Puis Staline congédie sans un mot de plus le visiteur et aborde d’autres sujets, transmettant ses instructions, parlant au téléphone, signant des ordres, rédigeant un communiqué de presse, forgeant les slogans que la presse et la radio vont marteler. Ainsi « le sang appelle le sang ».

Il trouve le temps d’appeler le secrétaire du Parti d’une province géorgienne, lui demandant d’augmenter les envois de tabac.

« Nos soldats n’ont plus rien à fumer, dit-il. Les troupes du front ont absolument besoin de tabac. »


Un lien profond, contradictoire, se noue ainsi entre Staline et ceux qui le servent, et avec le peuple.

On l’admire, ce tsar « rouge », on le vénère et on le craint.

Il peut briser la vie d’un général, mais reconnaître les mérites de tel autre qu’en même temps il jalouse et fait surveiller, prêt à le démettre, à le livrer à Beria et aux bourreaux du NKVD.

Il marie le despotisme d’un grand tsar – il commande au cinéaste Eisenstein un film sur Ivan le Terrible – et la violence haineuse, sans retenue morale, d’un « bolchevik » qui a commencé sa vie en hors-la-loi, attaquant les banques.

Aucun scrupule ou principe de morale ne le retient. Il est le pouvoir absolu, prêt à faire exécuter des milliers d’hommes, ou à déporter des peuples entiers. La fin justifie les moyens. Et souvent les moyens barbares dessinent la fin.

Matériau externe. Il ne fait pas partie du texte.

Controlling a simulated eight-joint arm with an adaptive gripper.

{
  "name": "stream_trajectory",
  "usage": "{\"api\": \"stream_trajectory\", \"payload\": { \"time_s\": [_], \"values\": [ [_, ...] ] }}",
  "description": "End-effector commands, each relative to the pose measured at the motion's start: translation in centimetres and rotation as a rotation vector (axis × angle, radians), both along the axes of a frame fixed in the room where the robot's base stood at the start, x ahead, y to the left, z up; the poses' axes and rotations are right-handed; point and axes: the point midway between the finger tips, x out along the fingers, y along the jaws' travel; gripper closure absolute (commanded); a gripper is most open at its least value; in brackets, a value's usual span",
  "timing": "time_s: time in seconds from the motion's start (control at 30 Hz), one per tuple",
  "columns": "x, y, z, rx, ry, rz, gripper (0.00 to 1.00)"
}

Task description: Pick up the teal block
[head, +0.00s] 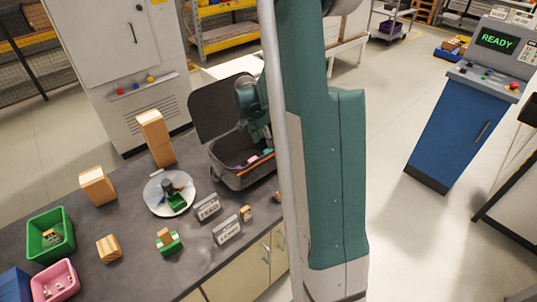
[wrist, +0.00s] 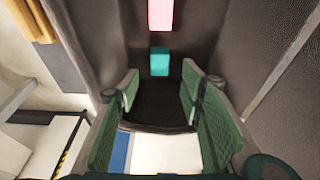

Le révolutionnaire pillard se présente en homme d’ordre et de discipline qui ne quitte que rarement son uniforme de généralissime.

Car en ce début d’année 1943, comme pour souligner ce « moment décisif de la guerre » qui s’opère à Stalingrad, Staline rétablit les galons et les épaulettes dorés que portaient les officiers de l’armée tsariste.

Il élève Joukov au grade de maréchal et devient, lui-même, le maréchal Staline. La mue de Joseph Djougachvili, bolchevik géorgien, s’achève ainsi avec la bataille de Stalingrad, qui change le cours de la guerre[1].